Jika aku ingat-ingat lagi, rasanya aku pernah malu di saat itu. Tapi, faktanya, aku belum pernah bolos sekolah gegara persoalan kurang uang jajan. Maka dari itulah, unsur biaya bagi banyak anak sepertiku memang menjadi pertimbangan yang krusial.
Sekolah Favorit Maupun Sekolah Populer Tidak Selalu Menjamin Kualitas Anak Didik
Benar, begitu, kok. Aku sudah mengalaminya sendiri. Nah, izinkan aku bercerita kembali.
Tahun kemarin (2020), di SD-ku ada 2 orang siswa baru pindahan dari sekolah sebelah.
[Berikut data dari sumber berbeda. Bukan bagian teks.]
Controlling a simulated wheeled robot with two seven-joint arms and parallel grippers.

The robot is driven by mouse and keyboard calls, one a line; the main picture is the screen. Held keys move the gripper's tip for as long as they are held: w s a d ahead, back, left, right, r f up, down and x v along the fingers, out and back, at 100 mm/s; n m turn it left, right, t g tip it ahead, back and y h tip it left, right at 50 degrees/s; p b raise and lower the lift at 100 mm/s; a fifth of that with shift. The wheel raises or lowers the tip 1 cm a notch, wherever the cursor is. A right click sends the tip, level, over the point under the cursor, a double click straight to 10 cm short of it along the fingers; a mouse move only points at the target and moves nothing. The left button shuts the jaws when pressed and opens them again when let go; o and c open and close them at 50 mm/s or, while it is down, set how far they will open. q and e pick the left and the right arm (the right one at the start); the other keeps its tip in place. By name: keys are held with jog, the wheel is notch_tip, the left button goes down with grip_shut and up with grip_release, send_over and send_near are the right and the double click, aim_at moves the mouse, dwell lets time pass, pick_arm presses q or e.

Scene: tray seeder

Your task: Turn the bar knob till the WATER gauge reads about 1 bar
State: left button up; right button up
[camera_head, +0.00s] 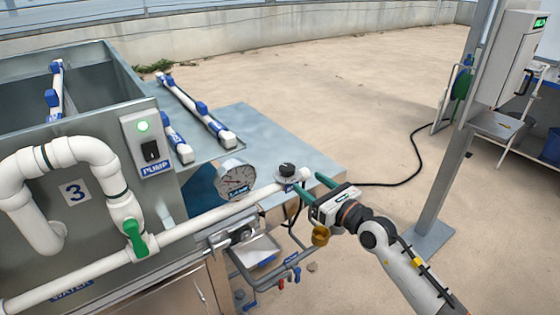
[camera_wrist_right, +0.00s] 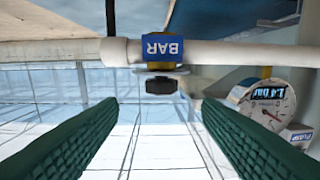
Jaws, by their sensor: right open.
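The dark bar knob (camera_head: 287,170) sits on the white pipe right of the round WATER gauge (camera_head: 236,179). In the right wrist view the knob (camera_wrist_right: 161,86) is below an upside-down blue BAR label (camera_wrist_right: 163,50). The gauge (camera_wrist_right: 266,102) shows at right there; its blue readout seems to say 1.4 bar, but I cannot be sure of the first digit. My right gripper (camera_head: 311,184) is open just right of the knob. In its wrist view the green fingers (camera_wrist_right: 160,103) are spread, with the knob ahead between them and apart from both. My left gripper is not in view.
A white pipe (camera_head: 205,219) runs along the metal tank, with a green-handled valve (camera_head: 135,238). The PUMP box (camera_head: 147,140) has a lit green lamp. Small valves and pipes hang below the knob.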

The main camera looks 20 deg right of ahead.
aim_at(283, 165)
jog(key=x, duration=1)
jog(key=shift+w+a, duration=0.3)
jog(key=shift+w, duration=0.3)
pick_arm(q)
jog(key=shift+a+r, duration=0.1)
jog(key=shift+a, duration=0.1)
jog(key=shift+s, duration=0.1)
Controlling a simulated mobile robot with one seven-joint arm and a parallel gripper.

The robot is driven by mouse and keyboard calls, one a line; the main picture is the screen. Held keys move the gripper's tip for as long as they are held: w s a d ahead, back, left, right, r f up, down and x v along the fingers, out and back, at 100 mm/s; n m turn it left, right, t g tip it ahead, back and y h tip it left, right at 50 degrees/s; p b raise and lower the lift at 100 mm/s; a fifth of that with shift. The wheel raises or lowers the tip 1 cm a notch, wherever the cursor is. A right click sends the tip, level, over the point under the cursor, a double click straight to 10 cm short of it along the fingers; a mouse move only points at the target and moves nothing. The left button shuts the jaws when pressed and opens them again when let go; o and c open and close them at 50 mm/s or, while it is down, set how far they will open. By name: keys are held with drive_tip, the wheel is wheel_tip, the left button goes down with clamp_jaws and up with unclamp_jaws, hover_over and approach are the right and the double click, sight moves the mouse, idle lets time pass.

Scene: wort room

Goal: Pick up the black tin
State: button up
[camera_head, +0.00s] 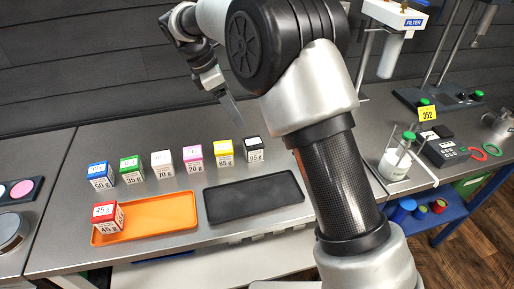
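The black tin (254,150) is a small box with a black top and a white label. It stands on the grey counter at the right end of a row of coloured tins, behind the black tray. My gripper (236,120) hangs above and slightly left of the black tin, pointing down and to the right, apart from it. Its fingers show edge-on, so I cannot tell if they are open or shut. Nothing visible is held in it.
Blue (100,176), green (131,170), white (162,165), pink (193,159) and yellow (224,153) tins line up to the left. A red tin (108,217) sits in the orange tray (165,213). The black tray (252,198) is empty.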

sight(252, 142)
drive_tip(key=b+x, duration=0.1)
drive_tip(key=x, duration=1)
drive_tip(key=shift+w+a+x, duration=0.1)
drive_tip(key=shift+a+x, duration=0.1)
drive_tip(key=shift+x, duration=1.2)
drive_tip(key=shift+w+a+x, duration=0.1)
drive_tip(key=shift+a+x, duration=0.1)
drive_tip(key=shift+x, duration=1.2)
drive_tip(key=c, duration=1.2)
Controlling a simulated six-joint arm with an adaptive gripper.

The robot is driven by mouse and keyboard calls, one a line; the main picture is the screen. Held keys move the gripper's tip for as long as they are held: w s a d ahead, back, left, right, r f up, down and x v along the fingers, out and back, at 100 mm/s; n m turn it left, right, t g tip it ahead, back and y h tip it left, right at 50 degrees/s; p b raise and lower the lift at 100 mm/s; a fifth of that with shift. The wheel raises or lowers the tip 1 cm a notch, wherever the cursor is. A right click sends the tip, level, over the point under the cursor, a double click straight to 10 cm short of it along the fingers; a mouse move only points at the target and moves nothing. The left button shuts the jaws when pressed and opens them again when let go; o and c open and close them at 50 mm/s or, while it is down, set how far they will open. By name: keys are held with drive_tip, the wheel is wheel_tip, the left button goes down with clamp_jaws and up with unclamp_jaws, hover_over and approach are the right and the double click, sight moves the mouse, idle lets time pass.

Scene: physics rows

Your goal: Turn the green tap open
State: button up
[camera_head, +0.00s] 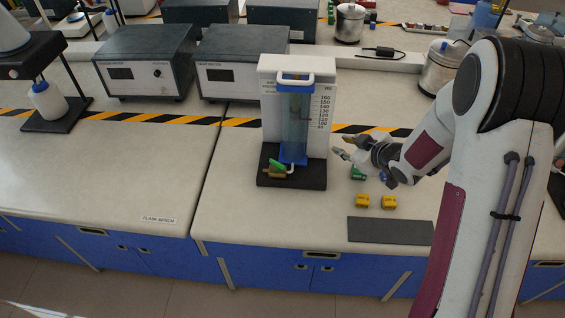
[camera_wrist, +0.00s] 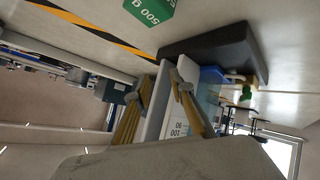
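The green tap (camera_head: 277,167) sits low on the front left of a stand, by a brass fitting (camera_head: 272,174). Its green part shows small in the wrist view (camera_wrist: 247,93), at the far side of the black base. Above it stands a clear cylinder of blue liquid (camera_head: 294,125) against a white scale panel (camera_head: 266,100). My gripper (camera_head: 342,147) is to the right of the stand, apart from the tap. In the wrist view my gripper's fingers (camera_wrist: 163,80) are spread, with the white panel seen beyond the gap and nothing held.
The stand has a black base (camera_head: 310,180). Grey boxes (camera_head: 241,75) stand behind. The bench left of the base is clear.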

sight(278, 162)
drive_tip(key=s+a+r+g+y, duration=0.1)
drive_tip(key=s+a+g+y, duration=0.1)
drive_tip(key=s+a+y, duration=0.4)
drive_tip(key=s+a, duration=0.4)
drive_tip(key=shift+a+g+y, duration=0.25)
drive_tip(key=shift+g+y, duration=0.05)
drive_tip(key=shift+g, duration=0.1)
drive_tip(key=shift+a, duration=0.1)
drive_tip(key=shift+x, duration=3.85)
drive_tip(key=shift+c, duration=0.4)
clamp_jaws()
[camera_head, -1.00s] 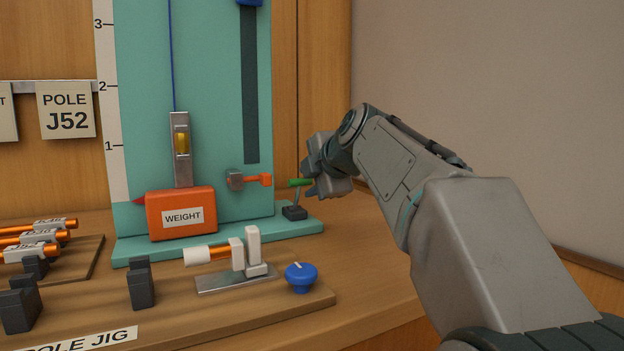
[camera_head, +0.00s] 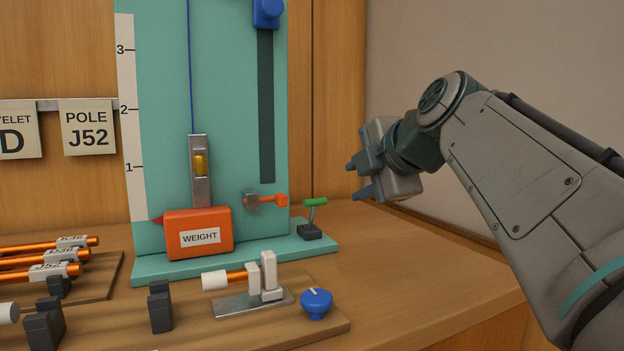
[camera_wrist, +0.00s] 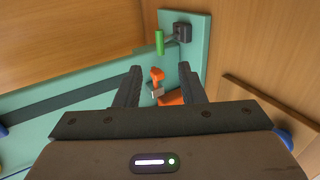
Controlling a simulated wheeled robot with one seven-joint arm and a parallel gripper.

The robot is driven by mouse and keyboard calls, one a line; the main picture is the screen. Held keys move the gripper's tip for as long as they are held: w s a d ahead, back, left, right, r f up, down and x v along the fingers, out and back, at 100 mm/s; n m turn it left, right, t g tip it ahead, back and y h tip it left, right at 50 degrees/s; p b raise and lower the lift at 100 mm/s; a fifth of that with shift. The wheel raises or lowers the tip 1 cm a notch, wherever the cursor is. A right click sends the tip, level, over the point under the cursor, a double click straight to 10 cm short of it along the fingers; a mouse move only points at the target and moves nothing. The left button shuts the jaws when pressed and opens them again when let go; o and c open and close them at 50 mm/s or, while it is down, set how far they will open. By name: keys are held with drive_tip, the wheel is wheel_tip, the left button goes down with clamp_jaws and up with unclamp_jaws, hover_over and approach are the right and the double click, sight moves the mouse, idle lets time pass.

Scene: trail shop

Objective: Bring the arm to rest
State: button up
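My gripper (camera_head: 358,178) hangs in the air to the right of the teal test stand (camera_head: 165,269), over the right part of the bench. Its two fingers are apart with nothing between them; in the wrist view my gripper (camera_wrist: 158,83) also shows open. The green-handled lever (camera_head: 315,202) stands on its dark base at the stand's right foot, to the left of and below the fingers, apart from them. In the wrist view the green handle (camera_wrist: 159,42) lies beyond the fingertips.
An orange weight block (camera_head: 199,247) rests on the stand's foot. An orange latch (camera_head: 281,199) is on the stand's right edge. A pole jig with a blue knob (camera_head: 316,302) and several orange poles (camera_head: 42,265) lie in front and left. The bench at right (camera_head: 420,255) is clear.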

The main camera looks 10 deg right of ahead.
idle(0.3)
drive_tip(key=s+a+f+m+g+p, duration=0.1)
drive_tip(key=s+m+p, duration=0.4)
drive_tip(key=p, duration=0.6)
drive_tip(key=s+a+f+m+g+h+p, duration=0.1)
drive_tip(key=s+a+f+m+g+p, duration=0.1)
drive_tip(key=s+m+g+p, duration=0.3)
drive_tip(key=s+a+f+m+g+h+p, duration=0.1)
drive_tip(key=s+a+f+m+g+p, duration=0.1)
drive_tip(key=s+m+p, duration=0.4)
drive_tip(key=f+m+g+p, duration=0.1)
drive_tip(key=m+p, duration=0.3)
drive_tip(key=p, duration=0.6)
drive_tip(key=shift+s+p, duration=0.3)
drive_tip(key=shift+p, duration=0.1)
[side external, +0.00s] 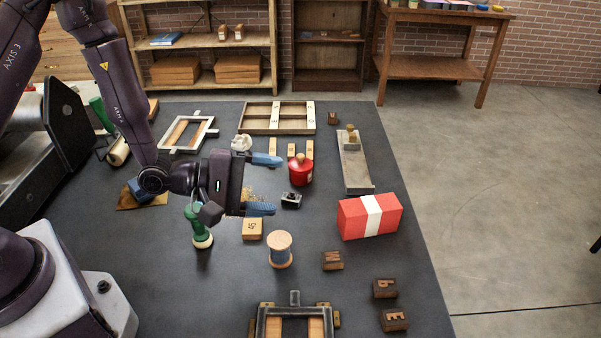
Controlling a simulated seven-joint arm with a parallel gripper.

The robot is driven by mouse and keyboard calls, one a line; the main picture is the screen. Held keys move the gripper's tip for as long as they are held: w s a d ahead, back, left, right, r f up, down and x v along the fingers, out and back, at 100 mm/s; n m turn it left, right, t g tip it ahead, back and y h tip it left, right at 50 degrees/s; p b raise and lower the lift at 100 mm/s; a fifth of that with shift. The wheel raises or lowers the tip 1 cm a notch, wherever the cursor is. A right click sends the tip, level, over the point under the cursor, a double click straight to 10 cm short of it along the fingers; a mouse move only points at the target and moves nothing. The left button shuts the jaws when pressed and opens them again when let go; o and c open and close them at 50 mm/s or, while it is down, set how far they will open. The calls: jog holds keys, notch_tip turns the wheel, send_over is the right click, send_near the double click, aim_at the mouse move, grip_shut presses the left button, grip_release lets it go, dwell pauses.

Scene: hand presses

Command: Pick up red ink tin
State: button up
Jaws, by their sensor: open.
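The red ink tin (301,172) is a round red pot with a knobbed lid. It stands upright on the dark table, right of centre toward the back. My gripper (264,185) has two blue fingers pointing right, spread apart with nothing between them that I can tell is held. The fingers are to the left of the tin in the picture, and the upper fingertip is close to the tin's left side. I cannot tell whether they touch or how high the gripper is above the table.
A small dark metal block (291,200) sits just below the tin. A thread spool (280,250), a green-handled tool (198,226) and a red box with a white band (369,216) stand nearby. A wooden tray (277,104) lies behind. The table's right side has open gaps.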

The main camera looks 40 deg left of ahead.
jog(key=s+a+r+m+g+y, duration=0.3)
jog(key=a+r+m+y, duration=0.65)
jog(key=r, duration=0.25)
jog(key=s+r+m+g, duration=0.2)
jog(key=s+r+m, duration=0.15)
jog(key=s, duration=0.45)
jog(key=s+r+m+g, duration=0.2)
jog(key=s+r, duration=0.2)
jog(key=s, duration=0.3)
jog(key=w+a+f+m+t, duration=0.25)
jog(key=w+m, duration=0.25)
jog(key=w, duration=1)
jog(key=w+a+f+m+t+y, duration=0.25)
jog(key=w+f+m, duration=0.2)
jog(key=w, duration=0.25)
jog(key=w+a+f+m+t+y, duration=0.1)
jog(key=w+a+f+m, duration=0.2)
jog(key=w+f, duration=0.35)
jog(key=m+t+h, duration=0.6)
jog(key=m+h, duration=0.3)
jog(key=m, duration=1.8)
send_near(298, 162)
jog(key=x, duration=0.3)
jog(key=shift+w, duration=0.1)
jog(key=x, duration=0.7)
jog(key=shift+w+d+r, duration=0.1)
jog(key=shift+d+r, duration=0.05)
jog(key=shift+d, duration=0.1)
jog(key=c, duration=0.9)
Dua orang siswa inilah yang menggenapkan jumlah siswa di SD kami hingga merengkuh angka 50 orang. Hahaha.
Tapi, ada keheranan tersendiri bagi aku dan rekan guru di SD, terutama tentang alasan kepindahan mereka. Nah, setelah diceritakan oleh orangtua siswa, ternyata 2 anak ini kurang mendapat perhatian ketika belajar di sekolah lamanya.
Selain itu, faktor banyaknya siswa dalam satu kelas telah menjadikan 2 anak ini "tersudutkan" oleh guru.
Aku cukup miris, sih. Soalnya, sekolah mereka sebelumnya sudah dicap favorit bin populer oleh warga desa. Tapi ternyata, tidak ada jaminan khusus bahwa sekolah yang favorit bakal mampu mencetak anak yang favorit pula.
Jadi, kita tak perlu malu kan bila harus memilih sekolah yang ada di desa sendiri?
Orangtua Adalah Kunci
Terakhir, perlu kembali ditegaskan bahwa orangtua adalah kunci. Akan percuma rasanya jikalau anak belajar di sekolah favorit bin unggul namun tiada perhatian yang maksimal dari orangtuanya.